If democracy and human rights becomes a priority for the Obama administration, it may be because of the influence in internal debates of Michael McFaul, senior director for Russian and Eurasian affairs on the National Security Council staff. In his new book McFaul makes an unapologetic case for democracy and takes on the “renaissance” of realists and their perennial claims about how supporting democracy hurts American interests. “They are wrong,” he says flatly of their arguments that democracy can only be achieved after a certain level of economic development has been reached, that democratic transitions cause instability and conflict, and that democracy opens the door to radical, undemocratic forces.  McFaul shows these arguments to be overstated, empirically false, and generally specious.  

Unfortunately, the moral and practical value of democracy to American interests that McFaul establishes isn’t enough to determine policy. For the first year of his presidency, Barack Obama has been intent upon distancing himself from his predecessor, deriding (if indirectly) George W. Bush’s democracy efforts. Democracy, Obama has said, is “one of our best exports if it is not exported simply down the barrel of a gun.” Fortunately, despite his own criticism of Bush, McFaul understands that the case for democracy is bigger than any one administration’s failings. “Short term, knee jerk reactions against Bush,” he writes, “could produce long term negative strategic consequences for American national interests. Those fighting tyranny and seeking to advance democracy around the world also would suffer.” Officials must “remember the moral, security, and economic interest the United States has in promoting democracy, and then look for ways to pursue this policy objective more effectively.” 

Effectiveness, however, does not mean obfuscation, and here, McFaul is at odds with Hillary Clinton and other State Department officials who repeatedly omit the word “democracy” from statements of administration objectives, or talk about “reframing it within a development context.”

Shying away from the “d” word in favor of more euphemistic phrases like “good governance” or “human dignity” would send a terrible signal to the activists around the world fighting for human rights and democratic change. 
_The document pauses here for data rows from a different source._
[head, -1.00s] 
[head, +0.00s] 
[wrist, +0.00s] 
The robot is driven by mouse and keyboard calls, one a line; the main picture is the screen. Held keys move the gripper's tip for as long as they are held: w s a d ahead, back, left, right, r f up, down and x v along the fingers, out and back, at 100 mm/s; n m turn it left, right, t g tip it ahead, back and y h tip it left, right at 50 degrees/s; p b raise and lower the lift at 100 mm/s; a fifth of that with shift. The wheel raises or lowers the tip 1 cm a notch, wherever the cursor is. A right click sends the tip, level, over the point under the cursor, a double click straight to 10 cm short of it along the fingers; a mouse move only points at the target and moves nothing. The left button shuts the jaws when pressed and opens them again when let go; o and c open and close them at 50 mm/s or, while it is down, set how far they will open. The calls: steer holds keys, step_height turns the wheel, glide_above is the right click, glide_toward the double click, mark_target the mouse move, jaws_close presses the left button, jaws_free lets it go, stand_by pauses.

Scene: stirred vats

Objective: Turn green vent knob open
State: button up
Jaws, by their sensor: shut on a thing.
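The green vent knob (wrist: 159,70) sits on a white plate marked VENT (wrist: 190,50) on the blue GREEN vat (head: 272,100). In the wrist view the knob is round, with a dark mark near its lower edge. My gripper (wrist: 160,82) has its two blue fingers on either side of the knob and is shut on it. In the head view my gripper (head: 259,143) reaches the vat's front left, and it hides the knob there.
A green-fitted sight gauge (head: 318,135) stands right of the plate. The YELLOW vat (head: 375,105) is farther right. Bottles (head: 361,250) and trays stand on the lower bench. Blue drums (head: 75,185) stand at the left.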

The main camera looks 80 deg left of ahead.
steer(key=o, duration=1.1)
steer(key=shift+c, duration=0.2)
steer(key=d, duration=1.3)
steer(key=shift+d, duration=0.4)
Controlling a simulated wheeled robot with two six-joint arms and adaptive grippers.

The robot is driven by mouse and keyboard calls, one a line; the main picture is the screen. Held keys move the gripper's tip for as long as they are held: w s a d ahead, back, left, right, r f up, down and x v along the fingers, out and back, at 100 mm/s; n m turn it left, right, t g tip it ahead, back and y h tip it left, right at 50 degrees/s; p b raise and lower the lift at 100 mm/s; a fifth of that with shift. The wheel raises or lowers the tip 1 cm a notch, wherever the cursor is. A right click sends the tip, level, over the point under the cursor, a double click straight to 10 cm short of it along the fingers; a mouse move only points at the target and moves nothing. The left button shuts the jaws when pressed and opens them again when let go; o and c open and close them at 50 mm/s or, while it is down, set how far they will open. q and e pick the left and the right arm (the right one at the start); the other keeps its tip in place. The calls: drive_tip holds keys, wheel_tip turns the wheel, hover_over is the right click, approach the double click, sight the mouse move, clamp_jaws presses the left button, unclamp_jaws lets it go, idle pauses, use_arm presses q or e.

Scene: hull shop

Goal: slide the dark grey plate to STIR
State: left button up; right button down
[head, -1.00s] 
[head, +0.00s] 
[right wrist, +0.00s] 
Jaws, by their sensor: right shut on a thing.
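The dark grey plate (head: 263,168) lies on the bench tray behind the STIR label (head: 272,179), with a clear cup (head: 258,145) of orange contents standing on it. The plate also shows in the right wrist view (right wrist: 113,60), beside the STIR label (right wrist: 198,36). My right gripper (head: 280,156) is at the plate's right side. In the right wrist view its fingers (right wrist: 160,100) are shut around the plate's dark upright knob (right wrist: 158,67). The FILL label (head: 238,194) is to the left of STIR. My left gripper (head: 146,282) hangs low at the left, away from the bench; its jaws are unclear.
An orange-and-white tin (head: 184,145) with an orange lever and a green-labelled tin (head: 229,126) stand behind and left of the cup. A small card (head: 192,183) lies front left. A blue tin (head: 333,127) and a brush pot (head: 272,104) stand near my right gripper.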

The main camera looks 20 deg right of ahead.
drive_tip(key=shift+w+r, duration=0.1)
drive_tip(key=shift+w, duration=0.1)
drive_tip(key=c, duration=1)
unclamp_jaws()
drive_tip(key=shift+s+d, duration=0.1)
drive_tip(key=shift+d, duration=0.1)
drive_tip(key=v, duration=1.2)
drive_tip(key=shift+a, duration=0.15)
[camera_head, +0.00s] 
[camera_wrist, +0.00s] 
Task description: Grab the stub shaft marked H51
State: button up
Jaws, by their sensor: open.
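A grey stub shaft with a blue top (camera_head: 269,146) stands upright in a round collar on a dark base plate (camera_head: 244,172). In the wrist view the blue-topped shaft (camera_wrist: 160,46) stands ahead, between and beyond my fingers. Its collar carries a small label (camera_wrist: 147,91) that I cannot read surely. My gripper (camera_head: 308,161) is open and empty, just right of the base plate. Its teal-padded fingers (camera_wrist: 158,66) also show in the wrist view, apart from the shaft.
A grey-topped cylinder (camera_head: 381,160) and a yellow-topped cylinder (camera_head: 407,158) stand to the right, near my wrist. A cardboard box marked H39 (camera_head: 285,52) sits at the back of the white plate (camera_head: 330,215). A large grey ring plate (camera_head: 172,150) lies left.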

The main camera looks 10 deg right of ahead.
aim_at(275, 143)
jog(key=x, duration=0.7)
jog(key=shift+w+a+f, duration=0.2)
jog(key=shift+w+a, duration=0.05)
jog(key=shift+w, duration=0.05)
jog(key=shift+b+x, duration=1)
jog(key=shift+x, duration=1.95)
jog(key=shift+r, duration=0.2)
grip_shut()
Before joining the Obama administration McFaul was a political scientist and expert in democracy promotion at Stanford. The views he developed in academia, and in working on democracy programs in Moscow in the early 1990s, run counter to the entrenched attitudes among foreign policy elites. For example, McFaul argues that an evolving attitude toward sovereignty supports rather than discourages pushing for democracy in other countries. “When the United States provides billions of dollars in aid over several decades to prop up the Egyptian dictatorship,” he asserts, “the sovereignty of the Egyptian people is being violated.” He also questions the reflexive quest for “stability” that favors dictatorships, as well as the idea that a posture of “noninterference” in other countries is possible or desirable. The majority of people do not wish to live in a dictatorship: “Which policy is more imperial,” he asks, “one that supports the aspirations of a people, or one that shores up the power of a dictator?”